Labour Committee, Socialist Project

Cette dernière menace concerne la société Uber. Uber est au milieu d’une campagne internationale - soutenue richement et avec de l’enthousiasme par des sociétés telles Lyft, DoorDash et Amazon – qui cherche à classer ceux et celles que cette société embauche et licencie, dont elle définit et surveille les conditions de travail, et dont elle détermine le salaire, non pas comme travailleurs et travailleuses, mais comme des entrepreneur.e.s dépendant.e.s. En cas de succès, pour commencer cela signifierait que ces « non-travailleurs et travailleuses » seraient exclu.e.s des normes minimales de salaire, des indemnités de vacances, des congés parentaux, de l’indemnisation des lésions de travail, de l’assurance-chômage.

Mais cela n’est pas le gros prix qu’Uber cherche. Le véritable trophée consiste à empêcher ses chauffeur.e.s d’essayer même de s’organiser en syndicat légalement reconnu en les redéfinissant comme non-travailleurs et non-travailleuses, quoique, même sans cet obstacle supplémentaire, il soit déjà assez difficile de former un syndicat et de remporter un premier contrat, compte tenu de la nature du travail et de l’obsession d’Uber pour un contrôle complet. Mais pour Uber, chaque mesure qui empêche ses chauffeur.e.s d’avoir une voix collective et indépendante vaut tout l’argent que l’entreprise dépense en lobbying pour les reclasser. Rien qu’en Californie, Uber et ses alliés ont dépensé $220 millions lors d’un référendum public, remporté avec succès, pour renverser une décision antérieure défavorable aux seigneur.e.s du gigdom.

Une telle agressivité patronale suscite généralement deux types de réponses de la part des syndicats : ils réaffirment les principes syndicaux et poursuivent obstinément la lutte, ou bien, face à l’accumulation de défaites, ils reculent et acceptent un accommodement avec les « nouvelles réalités ». Devant ces choix, nos sympathies vont bien sûr à ceux et celles qui essaient au moins de s’accrocher aux principes fondamentaux et de se battre contre ceux et celles qui, au nom du réalisme, ignorent les coûts bien connus de l’abandon des principes et du renoncement à la lutte.

Mais aucune de ces deux réponses n’est adéquate à ce à quoi la classe ouvrière est maintenant confrontée. Existe-t-il une autre option, qui reconnaît les limites des stratégies passées, mais qui n’est pas prête à plus ou moins abandonner la lutte ? En cherchant à relever ce défi, nous commencerons par une brève élaboration de l’initiative d’Uber. Ensuite nous analyserons la réaction à Uber de Jerry Dias, président d’Unifor, le plus grand syndicat du secteur privé au Canada. Dias a été le principal promoteur canadien d’un accommodement avec Uber. Une dernière section parlera de ce que pourrait être une alternative crédible.

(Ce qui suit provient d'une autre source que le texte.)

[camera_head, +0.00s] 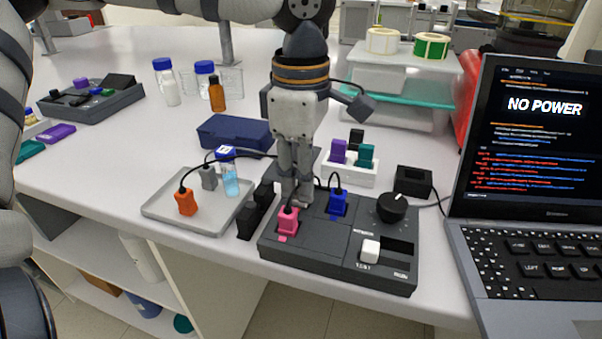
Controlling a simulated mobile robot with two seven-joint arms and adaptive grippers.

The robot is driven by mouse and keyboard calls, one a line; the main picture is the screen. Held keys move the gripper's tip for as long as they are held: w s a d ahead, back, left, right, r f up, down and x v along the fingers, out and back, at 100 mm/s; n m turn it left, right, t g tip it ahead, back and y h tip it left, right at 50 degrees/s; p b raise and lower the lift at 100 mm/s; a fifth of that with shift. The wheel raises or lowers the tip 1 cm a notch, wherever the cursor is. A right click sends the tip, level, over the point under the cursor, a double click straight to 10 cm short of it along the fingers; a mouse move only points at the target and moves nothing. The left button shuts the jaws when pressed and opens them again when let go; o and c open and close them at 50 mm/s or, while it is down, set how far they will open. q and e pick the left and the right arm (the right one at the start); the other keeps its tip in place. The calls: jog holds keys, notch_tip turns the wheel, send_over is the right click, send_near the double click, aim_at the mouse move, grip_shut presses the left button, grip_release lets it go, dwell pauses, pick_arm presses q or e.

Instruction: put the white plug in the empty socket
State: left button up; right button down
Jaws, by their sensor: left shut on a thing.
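My left gripper (297,196) points straight down over the back left part of the dark socket box (330,270). It is shut on a thing mostly hidden by its fingers, seemingly the white plug; whether that thing is in a socket cannot be told. The fingertips are just behind a pink plug (288,220), which is seated in the box. A blue plug (338,203) is seated to the right. The empty socket is not clearly seen. The box also carries a black knob (391,207) and a white switch-like block (370,250). My right gripper is not in view.
A grey tray (160,208) at left holds an orange plug (186,202), a grey plug and a small bottle. Black blocks (250,217) stand beside the box. A white holder (348,174) with coloured plugs is behind. A laptop (530,120) reading "NO POWER" stands at right.

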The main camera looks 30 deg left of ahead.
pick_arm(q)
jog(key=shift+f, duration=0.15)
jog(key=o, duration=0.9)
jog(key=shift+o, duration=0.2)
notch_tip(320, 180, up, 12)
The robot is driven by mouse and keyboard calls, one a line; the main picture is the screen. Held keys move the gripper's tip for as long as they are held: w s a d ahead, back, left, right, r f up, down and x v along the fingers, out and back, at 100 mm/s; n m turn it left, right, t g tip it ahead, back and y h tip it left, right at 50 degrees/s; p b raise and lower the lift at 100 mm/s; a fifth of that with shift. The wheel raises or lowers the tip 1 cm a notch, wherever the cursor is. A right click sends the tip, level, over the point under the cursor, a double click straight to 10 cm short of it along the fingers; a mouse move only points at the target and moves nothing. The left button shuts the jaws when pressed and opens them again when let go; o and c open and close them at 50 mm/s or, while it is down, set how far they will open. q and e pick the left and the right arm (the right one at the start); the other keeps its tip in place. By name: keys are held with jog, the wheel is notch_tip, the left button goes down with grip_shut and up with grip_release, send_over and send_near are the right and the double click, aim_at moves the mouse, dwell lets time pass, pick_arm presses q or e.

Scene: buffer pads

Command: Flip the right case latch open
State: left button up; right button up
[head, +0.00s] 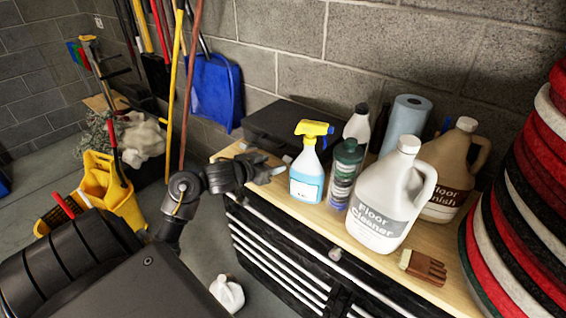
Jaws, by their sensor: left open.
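A black case (283,127) lies on the wooden top of the tool cabinet, against the block wall. Its lid looks closed. My left gripper (270,172) is open and empty, in front of the case's front side, with its fingers pointing right toward the spray bottle. A small pale spot (287,158) on the case's front, just above the fingertips, may be the right latch; its position is too small to tell. The gripper and the spray bottle hide part of the case's front. My right gripper is not in view.
A blue spray bottle (307,170) with a yellow head stands just right of my left gripper. Stacked pads (540,190) are at the far right.

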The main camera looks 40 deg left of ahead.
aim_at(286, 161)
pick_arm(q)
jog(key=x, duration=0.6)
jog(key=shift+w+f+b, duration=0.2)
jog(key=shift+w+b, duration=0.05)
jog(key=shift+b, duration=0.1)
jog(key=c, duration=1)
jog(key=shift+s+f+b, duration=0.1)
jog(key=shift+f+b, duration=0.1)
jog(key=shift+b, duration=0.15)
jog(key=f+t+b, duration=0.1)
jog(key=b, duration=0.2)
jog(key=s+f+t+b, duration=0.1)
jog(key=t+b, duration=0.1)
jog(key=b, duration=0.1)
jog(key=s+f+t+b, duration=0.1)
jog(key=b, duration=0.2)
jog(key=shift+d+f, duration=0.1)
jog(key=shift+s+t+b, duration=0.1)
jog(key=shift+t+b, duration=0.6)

La négociation sectorielle selon Uber

L’indignation des syndicats et du public face à la vile arrogance d’Uber l’a forcé à reprendre son souffle avant de revenir à la charge avec une approche plus « sophistiquée » pour atteindre le même but. Cette approche implique une « négociation sectorielle » à la Uber et la recherche d’un ou de plusieurs syndicats que la société pourrait inciter à adhérer à son programme.

La négociation sectorielle au Canada, et en particulier au Québec, a une certaine histoire. (Des discussions portant sur la négociation sectorielle en Ontario et en Colombie-Britannique ont eu lieu depuis les années 1990, mais sans résultat.) La législation québécoise remonte à 1934. Elle était motivée par le souci, dans les secteurs où une part importante d’une industrie était syndiquée, de limiter la concurrence déloyale des milieux de travail non syndiqués. La loi autorise le Ministre du Travail à étendre l’application des conventions collectives dans des secteurs industriels et géographiques spécifiques à tous les travailleurs et toutes les travailleuses qui y sont employé.e.s. Au fil des ans, et depuis le milieu des années 1990 en particulier, cet acte s’est considérablement érodé et est maintenant largement délaissé.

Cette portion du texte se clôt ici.